私はサラブレッドの血統を好みます。その入門は「血は水よりも濃し」を書いておられる望田潤氏のものでした。
2014年以降からブログをずーっと愛読しておりまして、そこから望田氏の師匠である笠慶次郎氏を知ったという形です。この方の金言・・・金言であるのに正しい文言を覚えていませんが「血統は馬体と擦り合わせて何が表現されているかを考えなくてはならない」みたいなものだったと思います。
私からすれば「それは血統論というよりパドック派の話ではないか」と思うわけですが、実際問題として血統論とはそういうものだと言えるでしょう。
あくまでも血統論はアシストツールであり、メインは実際の馬体です。であれば血統論より生産を行なうのは大間違いではないか。アシストツールとしての血統論は馬体という結果ありきのものなのです。
かといってそれも言い過ぎであり、血統を見なきゃ1×2のインブリードも行われかねません。
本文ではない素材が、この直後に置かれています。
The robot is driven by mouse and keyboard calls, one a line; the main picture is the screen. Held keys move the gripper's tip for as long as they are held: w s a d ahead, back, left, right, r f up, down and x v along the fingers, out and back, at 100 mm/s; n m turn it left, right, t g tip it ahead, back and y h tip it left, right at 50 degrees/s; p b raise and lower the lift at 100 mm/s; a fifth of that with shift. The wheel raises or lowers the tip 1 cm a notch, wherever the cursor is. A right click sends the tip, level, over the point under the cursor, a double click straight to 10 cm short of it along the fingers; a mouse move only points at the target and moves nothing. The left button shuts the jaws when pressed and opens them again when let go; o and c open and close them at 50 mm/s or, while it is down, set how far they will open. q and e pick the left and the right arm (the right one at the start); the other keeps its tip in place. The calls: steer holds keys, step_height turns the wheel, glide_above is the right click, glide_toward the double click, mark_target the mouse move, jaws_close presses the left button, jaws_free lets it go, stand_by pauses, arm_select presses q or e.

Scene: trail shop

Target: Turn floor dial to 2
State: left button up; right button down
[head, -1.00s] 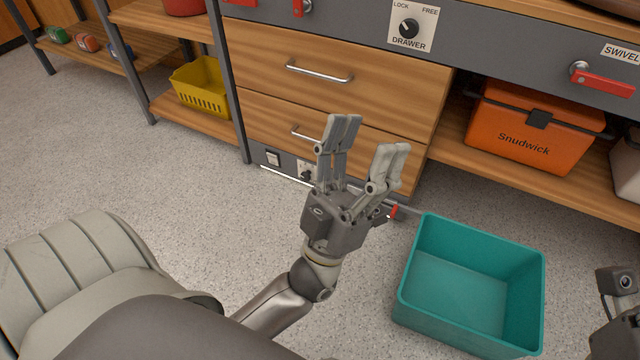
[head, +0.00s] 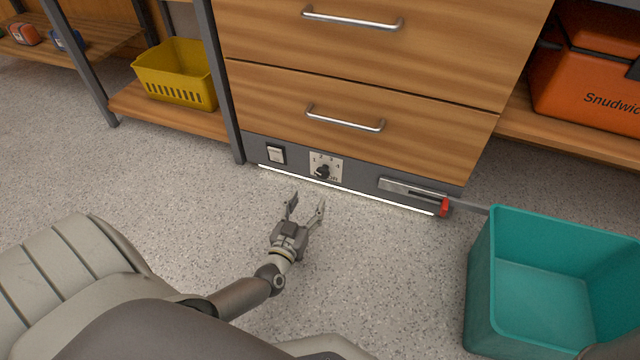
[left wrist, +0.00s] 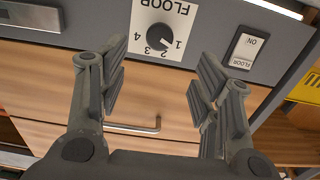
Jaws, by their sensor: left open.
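The floor dial (head: 322,172) is a black knob on a white numbered plate, low on the grey plinth below the drawers. In the left wrist view the dial (left wrist: 160,38) appears upside down, with FLOOR and the numbers 1 to 4 around the knob. Its exact setting is too small to read surely. My left gripper (head: 306,206) is open and empty, low over the floor in front of the dial and apart from it. In the left wrist view its fingers (left wrist: 161,62) stand either side of the plate. My right gripper is not in view.
A floor switch (head: 276,154) sits left of the dial. A red-tipped lever (head: 444,207) is to the right, near a teal bin (head: 482,285). Drawers with metal handles (head: 345,119) are above. A yellow basket (head: 175,84) is on the left shelf. The floor before the plinth is clear.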

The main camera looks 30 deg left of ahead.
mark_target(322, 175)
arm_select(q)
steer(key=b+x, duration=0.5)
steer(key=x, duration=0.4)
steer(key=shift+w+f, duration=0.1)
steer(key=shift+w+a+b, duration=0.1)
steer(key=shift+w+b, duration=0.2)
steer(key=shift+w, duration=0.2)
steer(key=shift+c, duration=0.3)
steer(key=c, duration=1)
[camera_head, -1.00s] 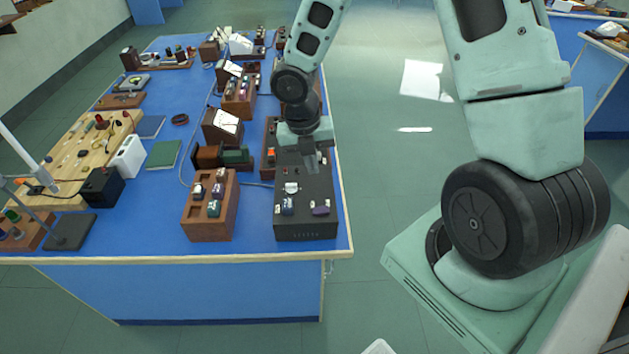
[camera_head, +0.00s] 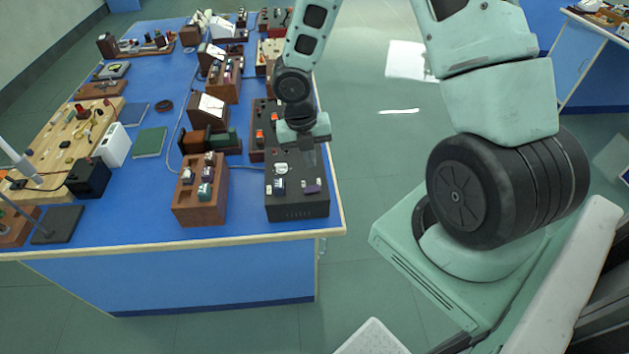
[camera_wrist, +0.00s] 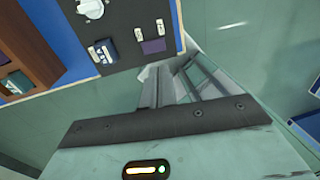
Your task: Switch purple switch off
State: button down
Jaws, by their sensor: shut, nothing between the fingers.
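The purple switch (camera_head: 312,186) sits at the front right of the top of a black box (camera_head: 297,209) near the table's right edge. In the wrist view the purple switch (camera_wrist: 153,46) lies by the box's edge, with a small white piece beside it. A blue switch (camera_head: 279,187) sits to its left, also seen in the wrist view (camera_wrist: 103,52). My gripper (camera_head: 309,164) is shut and empty, above the box's right side and just behind the purple switch in the head view. In the wrist view my gripper (camera_wrist: 162,78) appears apart from the switch. Whether the switch is on or off is unclear.
A brown wooden block (camera_head: 200,207) with several switches stands left of the black box. A white round knob (camera_wrist: 91,8) is on the box top. More instruments stand behind on the blue table (camera_head: 120,215). Open floor lies to the right.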

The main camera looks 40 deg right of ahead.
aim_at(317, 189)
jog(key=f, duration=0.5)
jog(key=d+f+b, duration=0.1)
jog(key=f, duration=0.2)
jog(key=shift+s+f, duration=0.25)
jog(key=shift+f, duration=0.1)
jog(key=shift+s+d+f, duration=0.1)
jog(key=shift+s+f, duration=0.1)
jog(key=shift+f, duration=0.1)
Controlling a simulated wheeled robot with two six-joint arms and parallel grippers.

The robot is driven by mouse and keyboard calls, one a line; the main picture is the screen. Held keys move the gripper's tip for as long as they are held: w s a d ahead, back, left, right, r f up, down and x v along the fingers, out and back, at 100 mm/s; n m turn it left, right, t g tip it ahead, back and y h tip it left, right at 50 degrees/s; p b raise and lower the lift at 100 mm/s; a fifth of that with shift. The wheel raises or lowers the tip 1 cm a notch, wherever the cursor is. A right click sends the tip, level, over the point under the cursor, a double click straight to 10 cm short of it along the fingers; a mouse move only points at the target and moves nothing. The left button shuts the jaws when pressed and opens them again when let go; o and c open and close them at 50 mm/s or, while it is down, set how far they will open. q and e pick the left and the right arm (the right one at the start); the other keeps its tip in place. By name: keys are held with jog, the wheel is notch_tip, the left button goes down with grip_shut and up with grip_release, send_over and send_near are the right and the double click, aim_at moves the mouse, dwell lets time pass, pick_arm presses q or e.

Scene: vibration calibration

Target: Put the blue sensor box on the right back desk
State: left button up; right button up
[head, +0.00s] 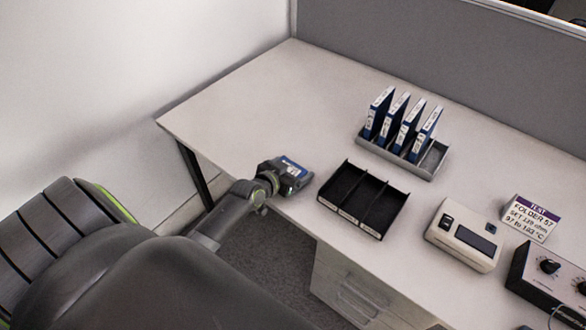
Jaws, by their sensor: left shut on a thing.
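My left gripper (286,179) reaches in from the left at the desk's front left edge. It is shut on a small dark box with a blue top, the blue sensor box (294,166). The gripper hides part of the box, and I cannot tell whether the box touches the desk. The light grey desk (262,108) runs from the left wall along a grey partition. My right gripper is out of view.
A black divided tray (348,214) lies empty just right of the gripper. Behind it, a grey rack (432,160) holds several blue folders (402,122). A beige meter (464,236), a TEST sign (531,218) and a black knobbed unit (547,279) stand at right. The desk's back left is clear.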

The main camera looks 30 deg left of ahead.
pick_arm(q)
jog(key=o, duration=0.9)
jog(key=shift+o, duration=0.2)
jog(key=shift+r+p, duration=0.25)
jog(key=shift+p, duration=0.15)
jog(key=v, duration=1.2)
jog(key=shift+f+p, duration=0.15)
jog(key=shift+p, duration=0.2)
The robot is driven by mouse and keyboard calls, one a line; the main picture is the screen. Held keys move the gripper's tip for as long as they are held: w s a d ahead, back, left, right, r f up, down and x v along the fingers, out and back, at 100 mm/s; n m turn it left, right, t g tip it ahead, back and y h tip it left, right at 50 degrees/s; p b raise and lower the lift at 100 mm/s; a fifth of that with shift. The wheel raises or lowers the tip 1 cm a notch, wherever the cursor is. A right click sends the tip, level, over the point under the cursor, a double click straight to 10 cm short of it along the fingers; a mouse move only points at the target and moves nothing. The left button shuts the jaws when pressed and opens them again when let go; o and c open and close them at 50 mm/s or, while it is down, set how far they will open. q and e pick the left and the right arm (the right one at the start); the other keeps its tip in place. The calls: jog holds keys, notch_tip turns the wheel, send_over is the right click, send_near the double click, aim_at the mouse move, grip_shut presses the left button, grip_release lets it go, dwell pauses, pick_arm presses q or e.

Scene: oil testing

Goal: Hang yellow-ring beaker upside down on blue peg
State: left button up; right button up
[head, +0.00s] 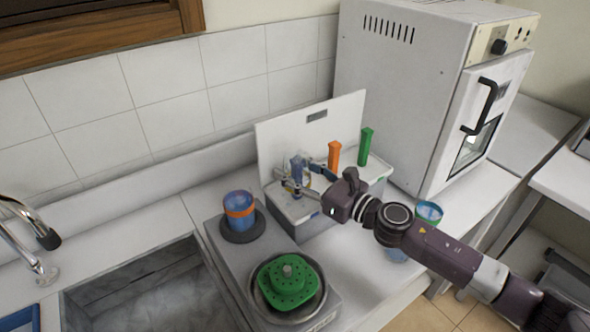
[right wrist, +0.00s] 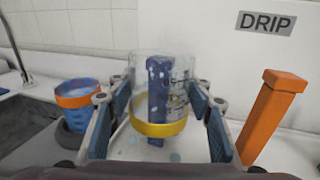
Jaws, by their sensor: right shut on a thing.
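The clear yellow-ring beaker (right wrist: 180,84) is held between the two fingers of my right gripper (right wrist: 160,115), with its yellow ring (right wrist: 158,129) at the lower end. The blue peg (right wrist: 157,80) shows through the glass, and its foot shows below the ring. The beaker appears to be around the peg, upside down and roughly upright. In the head view, my right gripper (head: 306,186) is shut on the beaker at the blue peg (head: 296,166) on the drip rack (head: 318,208). The beaker is small and partly hidden there. My left gripper is not in view.
An orange peg (head: 334,155) and a green peg (head: 365,147) stand right of the blue one. A blue, orange-ringed beaker (head: 239,212) stands to the left, behind a green holed piece (head: 288,283). Another beaker (head: 429,212) is beyond my right arm. A sink (head: 150,285) lies left.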

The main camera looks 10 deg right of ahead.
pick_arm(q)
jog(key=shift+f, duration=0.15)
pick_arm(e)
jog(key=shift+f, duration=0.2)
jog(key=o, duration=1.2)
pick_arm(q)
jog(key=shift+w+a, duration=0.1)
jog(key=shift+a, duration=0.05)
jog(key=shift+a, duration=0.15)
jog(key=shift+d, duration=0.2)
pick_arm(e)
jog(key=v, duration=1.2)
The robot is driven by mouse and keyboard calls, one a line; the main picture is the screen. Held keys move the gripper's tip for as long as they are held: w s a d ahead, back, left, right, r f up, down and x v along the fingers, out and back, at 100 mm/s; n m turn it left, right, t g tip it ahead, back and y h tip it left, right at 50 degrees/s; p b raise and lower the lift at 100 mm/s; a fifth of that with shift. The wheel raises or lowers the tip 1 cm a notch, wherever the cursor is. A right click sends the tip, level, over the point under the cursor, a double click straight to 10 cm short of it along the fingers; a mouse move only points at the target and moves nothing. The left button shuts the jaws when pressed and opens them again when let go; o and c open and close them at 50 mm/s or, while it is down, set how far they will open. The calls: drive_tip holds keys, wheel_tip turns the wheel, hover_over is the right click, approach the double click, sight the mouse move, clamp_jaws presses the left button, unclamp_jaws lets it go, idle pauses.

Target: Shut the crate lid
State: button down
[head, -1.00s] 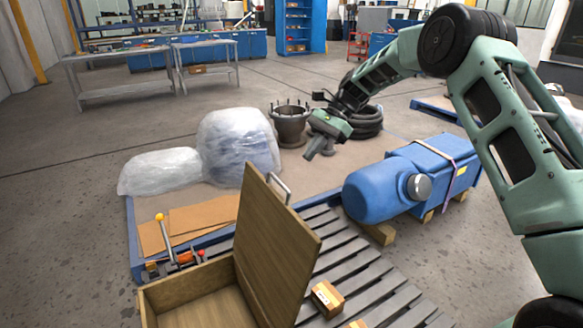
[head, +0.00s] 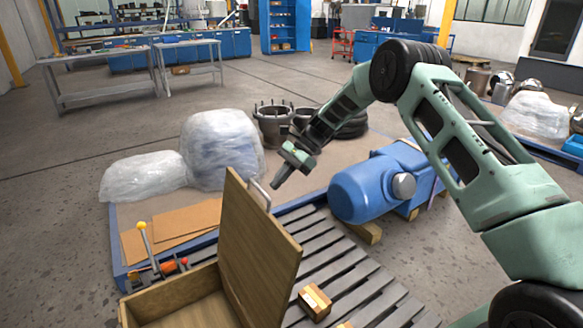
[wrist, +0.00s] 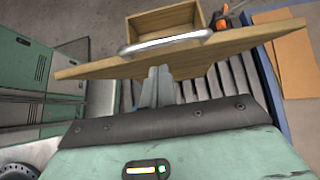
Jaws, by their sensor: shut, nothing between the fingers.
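The wooden crate (head: 150,304) stands at the bottom of the head view. Its lid (head: 258,255) stands up open, with a metal handle (head: 259,193) on its far side. In the wrist view the lid (wrist: 215,48) lies across the picture with its handle (wrist: 165,42) toward me, and part of the open crate (wrist: 163,22) shows beyond it. My gripper (head: 277,185) is just behind the lid's upper edge, close to the handle. Its fingers (wrist: 157,80) are together and empty. I cannot tell whether they touch the lid.
A slatted pallet (head: 345,262) lies under the crate, with a small cardboard box (head: 314,301) to its right. A blue motor (head: 365,190) lies behind right. Floor on the left is clear.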

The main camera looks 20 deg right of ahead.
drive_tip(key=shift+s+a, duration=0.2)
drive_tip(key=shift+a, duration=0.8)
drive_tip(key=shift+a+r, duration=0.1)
(極端な事例)
いや、しかし、そういった問題を避ける意味以外に血統を見る理由はありましょうか?「この配合かっこいい!」とアマチュア目線で考えることを否定しませんが、プロフェッショナルとしての仕事として、「この配合は走る」と信じることは宗教に近いかもしれません。
あくまでも配合はデータありきで、「このニアリークロス持ち馬は48%の確率で勝ち上がっているんだ」という担保しかないのです。そのデータとて統計学上の担保は見込み難く、例えばSadler's Wells≒Nureyevというありきたりな4分の3同血ニアリーに関しては平々凡々のデータしか出ません。
ただ・・・「どうしてもダービーを勝ちたいんだ」というオーナーブリーダーなどには、過去のダービー馬の血統を精査することに意義はあるでしょう。強い馬を生産するということに関して血統は大きな役割を持たないかと思いますが、大まかな方向性・・・距離適性や馬場適性などを考える際には有用かと思います。
例えば「早い段階から動かせて、ユニコーンSを勝てる馬とかいいよね」なんて具体的な考えがあるならば、血統論は普通に役立つと思うのです。「手持ちの繁殖牝馬からより良い個体を出したいわ」という漠然とした考えにおいては、ほぼほぼ無意味でしょう。
多少の意味があるとすれば、古来より続く「インブリードの妙」。近親におけるボトムラインの流れに抗おうと思うならば、活路はインブリードばかりでしょう。
私は偏見が強いし頭も固い人間でしょう。
一方で権威や未知にはめっぽう弱い。特に「本」ってものは大概にして未知にして権威あるものですから、本を読むとめちゃくちゃ影響を受けます。
そんな私が読んでいるのは堀田茂氏の「サラブレッドの血筋」です。POGの大詰めにあたり、氏の著書を読んで、「こんなの名繁殖だけ指名すればいいじゃん」と思いました。
しかし重賞の傾向を把握してそれに沿った指名も一つかもしれず、というか、日本にそんなたくさんの名繁殖はおりませんし、正しく名繁殖と呼べるのはシーザリオくらいです。そのシーザリオも19年の産駒がおりません。私の夢は敗れました。
かといって今から重賞の傾向を把握するとかいう変態行為も難しい。4月下旬に私は追い込まれています。(マジでやばい)
とりあえずPOG本でも読んでコンセプト考えます・・・。